4月に入り春爛漫かと思えば、もう夏のような暑さを感じております。新しい年度も始まり、気分を一新し、日々の業務に取り組んでおります。
さて、以前「仮想通貨と確定申告」というタイトルでコラムを書かせて頂きましたが、今回は個人ではなく、法人にも焦点を当てて仮想通貨の取り扱いについて書きたいと思います。
個人と法人での仮想通貨の取り扱いについて共通点もあれば、相違点もあります。
共通点については、「利益の認識時点」です。仮想通貨を売却した時、仮想通貨で物を購入した時、他の仮想通貨に交換をした時に元の金額より得をしたのであれば、その得をした部分を利益とするという考え方は共通しています。

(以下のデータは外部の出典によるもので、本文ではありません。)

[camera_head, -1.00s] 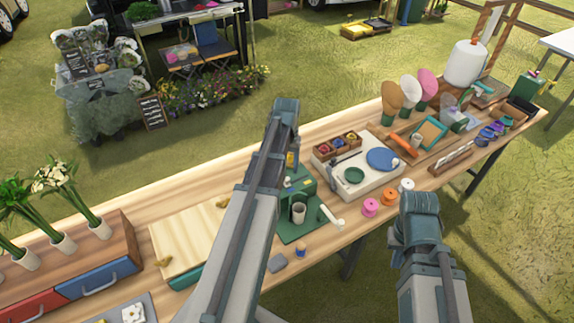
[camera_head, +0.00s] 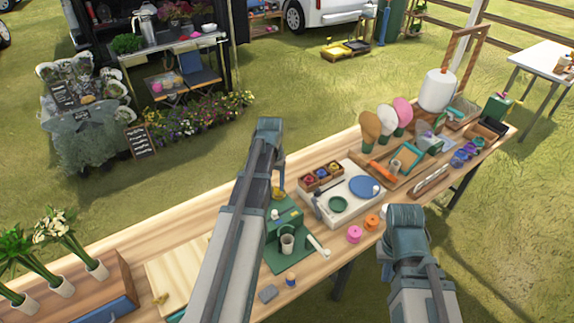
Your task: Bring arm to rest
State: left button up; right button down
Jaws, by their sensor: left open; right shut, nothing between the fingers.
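My left arm (camera_head: 252,170) comes up from the bottom, just left of centre. Its teal upper end stands in front of the wooden workbench (camera_head: 150,238) and partly covers the green press (camera_head: 282,235). My right arm (camera_head: 408,235) comes up from the lower right, with its teal joint in front of the bench's front edge. The jaws of both grippers are hidden behind my arm links. I see nothing held by either arm.
On the bench are a white tray (camera_head: 352,213), pink (camera_head: 354,235) and orange (camera_head: 372,222) spools, a white cylinder (camera_head: 438,90), a cream board (camera_head: 178,270) and potted flowers (camera_head: 60,287). Grass (camera_head: 500,240) lies open to the right.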

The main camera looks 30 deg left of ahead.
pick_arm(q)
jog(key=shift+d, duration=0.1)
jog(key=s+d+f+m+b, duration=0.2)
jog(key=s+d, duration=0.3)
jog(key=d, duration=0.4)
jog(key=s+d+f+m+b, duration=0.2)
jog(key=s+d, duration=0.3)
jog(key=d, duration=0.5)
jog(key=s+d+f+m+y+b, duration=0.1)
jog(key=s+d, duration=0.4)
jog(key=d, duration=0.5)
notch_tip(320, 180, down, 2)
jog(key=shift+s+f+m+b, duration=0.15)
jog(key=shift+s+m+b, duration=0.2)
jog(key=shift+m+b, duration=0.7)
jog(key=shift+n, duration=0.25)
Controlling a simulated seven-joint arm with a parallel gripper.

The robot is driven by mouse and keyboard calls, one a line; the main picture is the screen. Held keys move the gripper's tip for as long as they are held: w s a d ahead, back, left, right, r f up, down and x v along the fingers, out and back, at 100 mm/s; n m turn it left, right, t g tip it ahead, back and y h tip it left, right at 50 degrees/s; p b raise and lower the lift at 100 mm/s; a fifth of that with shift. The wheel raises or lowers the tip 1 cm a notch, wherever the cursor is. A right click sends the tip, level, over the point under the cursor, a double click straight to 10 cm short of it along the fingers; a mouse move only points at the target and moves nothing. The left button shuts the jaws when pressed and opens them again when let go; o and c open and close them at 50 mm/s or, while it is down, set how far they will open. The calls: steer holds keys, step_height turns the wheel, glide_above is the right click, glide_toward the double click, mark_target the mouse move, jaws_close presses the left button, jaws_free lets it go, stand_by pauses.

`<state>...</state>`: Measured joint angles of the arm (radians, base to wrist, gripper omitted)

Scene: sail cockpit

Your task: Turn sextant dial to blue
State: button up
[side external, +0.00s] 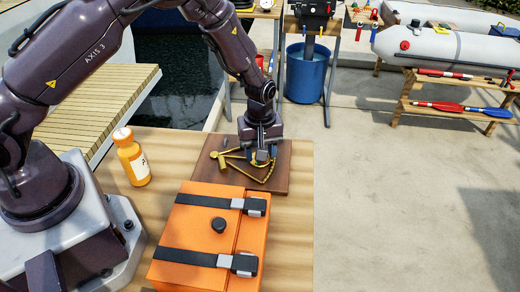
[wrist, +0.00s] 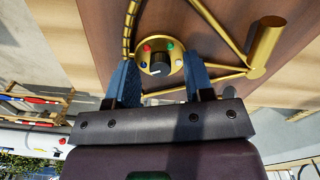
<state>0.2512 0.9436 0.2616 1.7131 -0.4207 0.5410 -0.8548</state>
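The brass sextant (side external: 232,157) lies on a brown wooden board (side external: 281,176); its frame and arc also show in the wrist view (wrist: 232,72). In the wrist view its round dial has a dark knob (wrist: 160,60) with a pale pointer mark towards the lower left. Small coloured dots sit around it: red (wrist: 146,47) at upper left, green (wrist: 170,45) at upper right, a pale one at right.
An orange case (side external: 190,225) with black straps stands close in front of the board. An orange bottle (side external: 131,157) stands on the wooden table (side external: 285,240) at left. A blue bucket (side external: 306,75) and a boat lie beyond the table.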

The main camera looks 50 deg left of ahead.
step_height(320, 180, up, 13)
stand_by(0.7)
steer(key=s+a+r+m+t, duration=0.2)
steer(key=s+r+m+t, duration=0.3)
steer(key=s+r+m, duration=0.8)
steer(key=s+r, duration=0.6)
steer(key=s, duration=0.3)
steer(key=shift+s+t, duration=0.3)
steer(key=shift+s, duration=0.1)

他方、相違点については、「税率」、「他の事業との損益の通算」、「期末時の会計処理」の3点が挙げられます。「期末時の会計処理」については、下記で詳細を記載していますが、税務上は差異がないため、ご参考までに見て頂ければと思います。
「税率」は、法人と個人では税率が異なる、ということです。個人の超過累進税率とは異なり、法人の税率は一定(※)であるため、利益が大きければ大きいほど、納税額に差が発生します。

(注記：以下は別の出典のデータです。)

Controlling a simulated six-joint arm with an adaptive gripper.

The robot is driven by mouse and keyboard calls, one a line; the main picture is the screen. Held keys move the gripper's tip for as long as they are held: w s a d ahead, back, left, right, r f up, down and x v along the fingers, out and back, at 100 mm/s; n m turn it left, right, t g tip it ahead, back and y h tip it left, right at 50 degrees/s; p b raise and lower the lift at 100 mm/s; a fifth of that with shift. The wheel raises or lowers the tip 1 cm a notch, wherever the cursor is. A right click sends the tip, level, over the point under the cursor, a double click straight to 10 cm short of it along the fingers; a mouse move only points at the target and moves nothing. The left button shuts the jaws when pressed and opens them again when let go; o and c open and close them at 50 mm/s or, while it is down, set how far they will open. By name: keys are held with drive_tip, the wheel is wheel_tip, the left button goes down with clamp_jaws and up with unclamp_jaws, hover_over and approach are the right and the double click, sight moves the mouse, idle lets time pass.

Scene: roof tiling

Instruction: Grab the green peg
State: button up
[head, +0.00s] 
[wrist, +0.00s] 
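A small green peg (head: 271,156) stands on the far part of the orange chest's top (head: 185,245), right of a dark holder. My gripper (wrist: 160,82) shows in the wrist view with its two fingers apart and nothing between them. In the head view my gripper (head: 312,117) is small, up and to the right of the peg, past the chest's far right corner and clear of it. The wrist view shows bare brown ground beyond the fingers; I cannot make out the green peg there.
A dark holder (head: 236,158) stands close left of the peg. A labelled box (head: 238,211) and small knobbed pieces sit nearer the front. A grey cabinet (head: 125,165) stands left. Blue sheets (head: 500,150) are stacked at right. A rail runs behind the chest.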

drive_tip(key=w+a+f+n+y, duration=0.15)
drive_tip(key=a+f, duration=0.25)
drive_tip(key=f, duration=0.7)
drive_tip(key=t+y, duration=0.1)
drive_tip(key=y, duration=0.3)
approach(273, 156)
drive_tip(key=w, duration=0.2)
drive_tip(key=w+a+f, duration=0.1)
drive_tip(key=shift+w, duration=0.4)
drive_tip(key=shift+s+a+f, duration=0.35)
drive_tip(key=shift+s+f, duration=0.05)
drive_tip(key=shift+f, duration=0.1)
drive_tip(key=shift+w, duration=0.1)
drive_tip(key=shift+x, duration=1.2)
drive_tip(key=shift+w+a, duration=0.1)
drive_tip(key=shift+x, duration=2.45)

「他の事業との損益の通算」は、個人の場合は、仮想通貨による利益は雑所得として取り扱われ、他の事業所得や不動産所得との損益通算はできません。一方で、法人の場合は他の事業の利益と損失を合算して法人全体の所得を計算します。つまり、法人の場合、仮想通貨では儲けたが本業の実績があまり芳しくなかった、というようなケースやその逆のケースでは、有効な手立てとなります。
「期末時の会計処理」は、法人と個人で取り扱いが大きく異なり、法人の場合は原則、期末に時価評価を行います。この会計処理方法は、企業会計基準委員会という日本の会計ルールを決める委員会が、2018年4月1日以後開始する事業年度から適用するとしています。しかしながら、税務上は現状、特段の定めがなく、原則的な取り扱いである取得価額で評価をするため、税金の計算上では時価評価を行わない個人の場合と差はありません。
以上のように、法人と個人の場合において、仮想通貨の取り扱いは異なっています。また、仮想通貨の取り扱いについては、まだまだ未確定な部分もあります。その時々の税制に則って正しい処理を行いたいと思います。
(※)法人の場合は一定又は2~3段階の税率です。詳細は国税庁のホームページをご参照ください。